Otro desafío fundamental es garantizar que las estrategias de seguridad respeten los derechos humanos. El despliegue militar ha estado acompañado de denuncias por desapariciones forzadas, detenciones arbitrarias y violaciones al debido proceso. En muchos casos, la falta de supervisión civil ha permitido abusos que quedan impunes. El respeto a la legalidad y a los derechos fundamentales no puede ser un tema secundario. Si el Estado recurre a tácticas de fuerza sin controles adecuados, corre el riesgo de convertirse en parte del problema en lugar de ser la solución. Para lograr una seguridad efectiva y legítima, es necesario fortalecer las instituciones civiles, capacitar a los cuerpos policiales y garantizar que la justicia funcione sin excepciones.
Si México quiere avanzar en la lucha contra la delincuencia, debe replantear su enfoque. Más allá de aumentar el número de militares en las calles, es imprescindible diseñar políticas públicas que ataquen las raíces de la criminalidad. Es fundamental invertir en la prevención del delito, priorizando la educación, el empleo y la inclusión social.
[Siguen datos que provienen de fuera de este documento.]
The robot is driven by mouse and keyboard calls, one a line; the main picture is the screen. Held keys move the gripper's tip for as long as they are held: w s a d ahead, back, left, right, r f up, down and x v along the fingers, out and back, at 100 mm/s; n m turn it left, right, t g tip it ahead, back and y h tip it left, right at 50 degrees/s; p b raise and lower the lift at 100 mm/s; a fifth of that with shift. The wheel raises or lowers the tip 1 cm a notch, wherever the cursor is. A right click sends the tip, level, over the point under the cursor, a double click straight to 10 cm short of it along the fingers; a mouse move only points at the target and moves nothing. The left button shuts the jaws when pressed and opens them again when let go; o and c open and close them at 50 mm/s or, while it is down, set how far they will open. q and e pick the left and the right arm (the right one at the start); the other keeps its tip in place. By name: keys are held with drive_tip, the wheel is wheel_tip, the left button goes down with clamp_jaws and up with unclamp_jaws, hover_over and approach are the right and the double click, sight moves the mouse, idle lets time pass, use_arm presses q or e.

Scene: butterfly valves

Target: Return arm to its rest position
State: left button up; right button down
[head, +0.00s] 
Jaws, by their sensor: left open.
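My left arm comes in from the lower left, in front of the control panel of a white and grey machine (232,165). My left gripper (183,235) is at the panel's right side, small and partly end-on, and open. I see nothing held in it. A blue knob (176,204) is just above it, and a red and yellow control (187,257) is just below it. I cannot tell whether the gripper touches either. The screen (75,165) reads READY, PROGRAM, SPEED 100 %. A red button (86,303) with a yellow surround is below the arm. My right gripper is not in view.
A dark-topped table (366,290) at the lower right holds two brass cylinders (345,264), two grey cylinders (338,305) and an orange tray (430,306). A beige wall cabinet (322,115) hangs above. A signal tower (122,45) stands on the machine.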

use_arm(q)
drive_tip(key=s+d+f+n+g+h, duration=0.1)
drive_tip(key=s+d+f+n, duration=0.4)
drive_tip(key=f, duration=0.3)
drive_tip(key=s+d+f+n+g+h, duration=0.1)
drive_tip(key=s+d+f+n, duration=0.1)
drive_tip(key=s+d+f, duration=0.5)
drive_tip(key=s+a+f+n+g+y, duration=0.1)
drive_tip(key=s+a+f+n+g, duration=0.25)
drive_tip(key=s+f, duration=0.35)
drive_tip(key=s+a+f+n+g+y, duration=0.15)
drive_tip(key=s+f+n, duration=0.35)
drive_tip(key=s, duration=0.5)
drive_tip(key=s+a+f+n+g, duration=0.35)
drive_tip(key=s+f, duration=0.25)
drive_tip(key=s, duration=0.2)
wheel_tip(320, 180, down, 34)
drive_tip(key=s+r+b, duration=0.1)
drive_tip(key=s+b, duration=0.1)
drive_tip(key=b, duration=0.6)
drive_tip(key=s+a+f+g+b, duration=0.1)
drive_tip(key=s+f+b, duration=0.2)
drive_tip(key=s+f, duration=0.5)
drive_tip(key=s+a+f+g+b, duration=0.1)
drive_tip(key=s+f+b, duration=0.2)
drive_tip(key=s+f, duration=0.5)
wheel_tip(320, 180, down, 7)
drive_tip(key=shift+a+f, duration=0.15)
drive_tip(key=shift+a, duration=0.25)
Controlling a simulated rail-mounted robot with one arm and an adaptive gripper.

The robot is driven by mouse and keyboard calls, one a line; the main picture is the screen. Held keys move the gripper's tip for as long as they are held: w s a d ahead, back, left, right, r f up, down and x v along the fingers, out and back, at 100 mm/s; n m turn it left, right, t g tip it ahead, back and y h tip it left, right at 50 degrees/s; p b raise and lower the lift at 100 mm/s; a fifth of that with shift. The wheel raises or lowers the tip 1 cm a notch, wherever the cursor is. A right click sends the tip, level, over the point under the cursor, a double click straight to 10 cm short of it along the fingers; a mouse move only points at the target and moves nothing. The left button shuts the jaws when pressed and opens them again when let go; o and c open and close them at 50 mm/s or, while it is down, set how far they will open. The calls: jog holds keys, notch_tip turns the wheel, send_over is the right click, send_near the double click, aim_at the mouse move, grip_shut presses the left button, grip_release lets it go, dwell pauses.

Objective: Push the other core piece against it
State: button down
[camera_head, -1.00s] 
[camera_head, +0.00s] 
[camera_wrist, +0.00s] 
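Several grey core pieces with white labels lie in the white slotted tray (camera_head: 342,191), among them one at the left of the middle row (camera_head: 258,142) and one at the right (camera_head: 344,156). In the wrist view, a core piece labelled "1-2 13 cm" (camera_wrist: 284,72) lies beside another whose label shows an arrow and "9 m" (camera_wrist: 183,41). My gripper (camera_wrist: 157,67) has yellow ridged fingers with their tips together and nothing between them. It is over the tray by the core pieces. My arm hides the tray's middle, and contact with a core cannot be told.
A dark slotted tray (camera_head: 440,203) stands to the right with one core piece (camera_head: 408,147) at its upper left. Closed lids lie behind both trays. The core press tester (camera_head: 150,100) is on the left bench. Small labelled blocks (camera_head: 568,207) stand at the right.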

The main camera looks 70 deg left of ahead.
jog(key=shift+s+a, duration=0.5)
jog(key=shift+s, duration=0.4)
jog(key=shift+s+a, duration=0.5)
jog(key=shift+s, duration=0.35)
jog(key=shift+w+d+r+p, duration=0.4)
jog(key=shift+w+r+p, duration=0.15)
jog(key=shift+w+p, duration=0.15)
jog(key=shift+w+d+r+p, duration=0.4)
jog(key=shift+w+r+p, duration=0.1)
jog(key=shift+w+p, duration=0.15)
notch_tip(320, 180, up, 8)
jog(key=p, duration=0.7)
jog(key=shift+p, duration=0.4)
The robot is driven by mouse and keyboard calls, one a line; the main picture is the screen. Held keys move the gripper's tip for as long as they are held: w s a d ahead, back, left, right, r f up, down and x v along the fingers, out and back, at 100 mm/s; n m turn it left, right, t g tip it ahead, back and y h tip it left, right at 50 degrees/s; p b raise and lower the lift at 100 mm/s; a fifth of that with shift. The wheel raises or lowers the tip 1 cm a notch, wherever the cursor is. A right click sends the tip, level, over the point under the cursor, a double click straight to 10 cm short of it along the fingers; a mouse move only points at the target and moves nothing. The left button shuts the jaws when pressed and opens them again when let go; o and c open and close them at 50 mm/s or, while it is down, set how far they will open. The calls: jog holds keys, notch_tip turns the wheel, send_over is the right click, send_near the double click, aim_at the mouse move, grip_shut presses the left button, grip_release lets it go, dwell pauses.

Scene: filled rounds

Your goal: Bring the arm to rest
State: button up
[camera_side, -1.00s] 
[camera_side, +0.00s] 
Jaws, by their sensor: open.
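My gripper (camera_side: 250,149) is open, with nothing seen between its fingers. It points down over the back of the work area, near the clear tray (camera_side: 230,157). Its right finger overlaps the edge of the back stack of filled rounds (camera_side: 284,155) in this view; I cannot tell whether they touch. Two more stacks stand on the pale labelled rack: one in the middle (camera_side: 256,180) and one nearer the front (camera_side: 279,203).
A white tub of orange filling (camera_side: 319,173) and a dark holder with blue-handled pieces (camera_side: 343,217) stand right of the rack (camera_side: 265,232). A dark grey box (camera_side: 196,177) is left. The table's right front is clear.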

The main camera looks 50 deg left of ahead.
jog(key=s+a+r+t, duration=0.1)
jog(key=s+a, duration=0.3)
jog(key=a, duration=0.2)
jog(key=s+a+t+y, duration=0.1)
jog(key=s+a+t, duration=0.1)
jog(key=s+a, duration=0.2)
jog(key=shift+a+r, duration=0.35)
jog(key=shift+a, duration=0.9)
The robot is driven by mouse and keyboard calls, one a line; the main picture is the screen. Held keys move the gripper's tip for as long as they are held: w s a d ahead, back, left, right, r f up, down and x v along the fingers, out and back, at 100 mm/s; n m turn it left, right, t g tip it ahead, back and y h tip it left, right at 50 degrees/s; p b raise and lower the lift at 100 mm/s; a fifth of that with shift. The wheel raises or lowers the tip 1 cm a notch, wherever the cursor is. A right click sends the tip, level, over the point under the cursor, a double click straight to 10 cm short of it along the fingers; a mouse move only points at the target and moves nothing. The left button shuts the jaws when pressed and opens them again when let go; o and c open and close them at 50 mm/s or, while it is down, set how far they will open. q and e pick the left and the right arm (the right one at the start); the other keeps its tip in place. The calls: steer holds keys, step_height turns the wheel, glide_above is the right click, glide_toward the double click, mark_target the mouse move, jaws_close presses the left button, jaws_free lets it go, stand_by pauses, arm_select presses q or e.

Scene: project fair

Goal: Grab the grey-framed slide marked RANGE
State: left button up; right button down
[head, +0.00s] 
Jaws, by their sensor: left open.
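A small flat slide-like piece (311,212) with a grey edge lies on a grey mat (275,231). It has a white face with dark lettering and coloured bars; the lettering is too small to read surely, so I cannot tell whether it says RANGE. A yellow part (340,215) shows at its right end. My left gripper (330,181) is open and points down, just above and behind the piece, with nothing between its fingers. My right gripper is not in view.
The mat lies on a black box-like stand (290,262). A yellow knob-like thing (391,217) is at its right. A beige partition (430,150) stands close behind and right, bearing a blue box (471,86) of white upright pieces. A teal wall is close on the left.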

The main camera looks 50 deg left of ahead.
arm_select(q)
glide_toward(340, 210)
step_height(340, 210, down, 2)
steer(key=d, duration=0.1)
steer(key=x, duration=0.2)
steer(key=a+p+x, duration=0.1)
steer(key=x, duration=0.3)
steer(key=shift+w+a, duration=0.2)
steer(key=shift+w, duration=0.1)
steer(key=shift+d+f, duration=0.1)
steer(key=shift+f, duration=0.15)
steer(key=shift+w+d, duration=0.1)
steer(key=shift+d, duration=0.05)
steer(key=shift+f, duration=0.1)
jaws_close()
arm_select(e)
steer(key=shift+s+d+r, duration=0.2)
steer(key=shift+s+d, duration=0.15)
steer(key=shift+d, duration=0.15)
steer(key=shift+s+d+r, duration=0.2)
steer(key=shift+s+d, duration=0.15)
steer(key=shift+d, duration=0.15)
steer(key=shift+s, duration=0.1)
También es necesario fortalecer las instituciones de seguridad civil, asegurando que las policías locales cuenten con formación, salarios dignos y mecanismos de supervisión que prevengan la corrupción.
Asimismo, garantizar el acceso a la justicia es clave para combatir la impunidad y reforzar el debido proceso, evitando detenciones arbitrarias y violaciones de derechos humanos. La coordinación interinstitucional debe ser una prioridad, de manera que el combate a la delincuencia no dependa exclusivamente del gobierno federal, sino que involucre a estados, municipios y organizaciones civiles.
El combate a la criminalidad en México es un reto que exige respuestas más allá de la militarización. La evidencia muestra que, sin una estrategia integral, el despliegue de tropas no resolverá el problema de fondo y, en algunos casos, puede agravarlo. Es momento de cambiar el rumbo. México necesita un modelo de seguridad basado en la inteligencia, la prevención y el respeto a los derechos humanos. La solución no está en la fuerza bruta, sino en la construcción de un Estado que garantice seguridad y justicia para todos.